Each line of the data that includes the string "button" is to be copied out.

Start of Provided material

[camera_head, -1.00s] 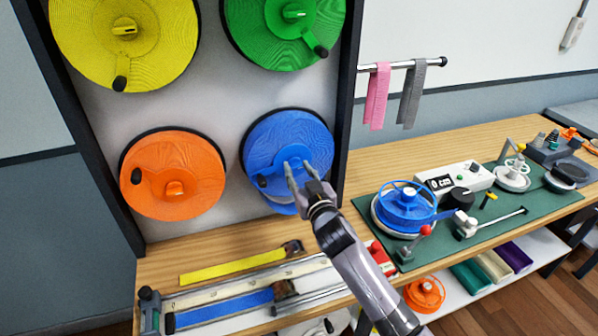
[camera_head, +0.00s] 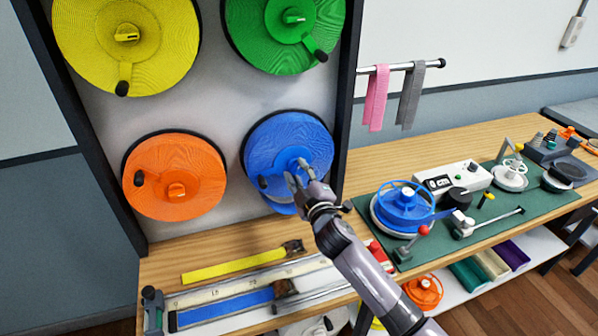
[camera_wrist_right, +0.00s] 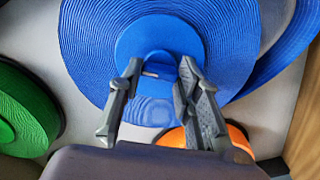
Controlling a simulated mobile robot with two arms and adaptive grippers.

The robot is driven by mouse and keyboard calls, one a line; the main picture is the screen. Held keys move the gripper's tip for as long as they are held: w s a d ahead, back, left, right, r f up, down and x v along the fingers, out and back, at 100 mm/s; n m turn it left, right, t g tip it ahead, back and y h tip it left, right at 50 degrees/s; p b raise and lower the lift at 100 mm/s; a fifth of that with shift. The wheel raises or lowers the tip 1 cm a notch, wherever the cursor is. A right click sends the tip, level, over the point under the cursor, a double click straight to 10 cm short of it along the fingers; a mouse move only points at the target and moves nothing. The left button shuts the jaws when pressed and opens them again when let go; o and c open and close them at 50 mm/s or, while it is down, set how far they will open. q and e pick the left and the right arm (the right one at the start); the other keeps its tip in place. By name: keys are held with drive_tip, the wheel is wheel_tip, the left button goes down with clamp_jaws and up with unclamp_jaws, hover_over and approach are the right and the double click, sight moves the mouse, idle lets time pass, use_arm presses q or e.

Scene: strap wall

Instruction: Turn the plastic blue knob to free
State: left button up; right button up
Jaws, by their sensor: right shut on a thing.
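The blue reel (camera_head: 290,135) of coiled strap hangs at the lower right of the wall panel and fills the top of the right wrist view (camera_wrist_right: 220,40). Its blue plastic knob (camera_wrist_right: 158,66) is at the hub, between the fingers of my right gripper (camera_wrist_right: 158,82). In the head view my right gripper (camera_head: 297,172) is at the reel's hub, shut on the knob and covering most of it. The knob's exact angle is hard to tell. My left gripper is not in view.
Orange (camera_head: 160,155), yellow (camera_head: 90,50) and green (camera_head: 262,30) reels share the panel. The dark side post (camera_head: 347,90) stands close right of the blue reel. The wooden bench (camera_head: 215,245) below holds strap gauges and, on a green mat (camera_head: 540,205), a blue spool (camera_head: 395,215) and tools.

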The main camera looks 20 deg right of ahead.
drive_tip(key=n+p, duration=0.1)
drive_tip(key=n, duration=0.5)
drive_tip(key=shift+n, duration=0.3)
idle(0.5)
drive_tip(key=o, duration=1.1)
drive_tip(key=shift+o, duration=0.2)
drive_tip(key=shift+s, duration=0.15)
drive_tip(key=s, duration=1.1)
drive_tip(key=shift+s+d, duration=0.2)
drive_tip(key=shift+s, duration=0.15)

End of Provided material

▶ _Worked solution_:
The robot is driven by mouse and keyboard calls, one a line; the main picture is the screen. Held keys move the gripper's tip for as long as they are held: w s a d ahead, back, left, right, r f up, down and x v along the fingers, out and back, at 100 mm/s; n m turn it left, right, t g tip it ahead, back and y h tip it left, right at 50 degrees/s; p b raise and lower the lift at 100 mm/s; a fifth of that with shift. The wheel raises or lowers the tip 1 cm a notch, wherever the cursor is. A right click sends the tip, level, over the point under the cursor, a double click straight to 10 cm short of it along the fingers; a mouse move only points at the target and moves nothing. The left button shuts the jaws when pressed and opens them again when let go; o and c open and close them at 50 mm/s or, while it is down, set how far they will open. q and e pick the left and the right arm (the right one at the start); the other keeps its tip in place. By name: keys are held with drive_tip, the wheel is wheel_tip, the left button goes down with clamp_jaws and up with unclamp_jaws, hover_over and approach are the right and the double click, sight moves the mouse, idle lets time pass, use_arm presses q or e.
State: left button up; right button up

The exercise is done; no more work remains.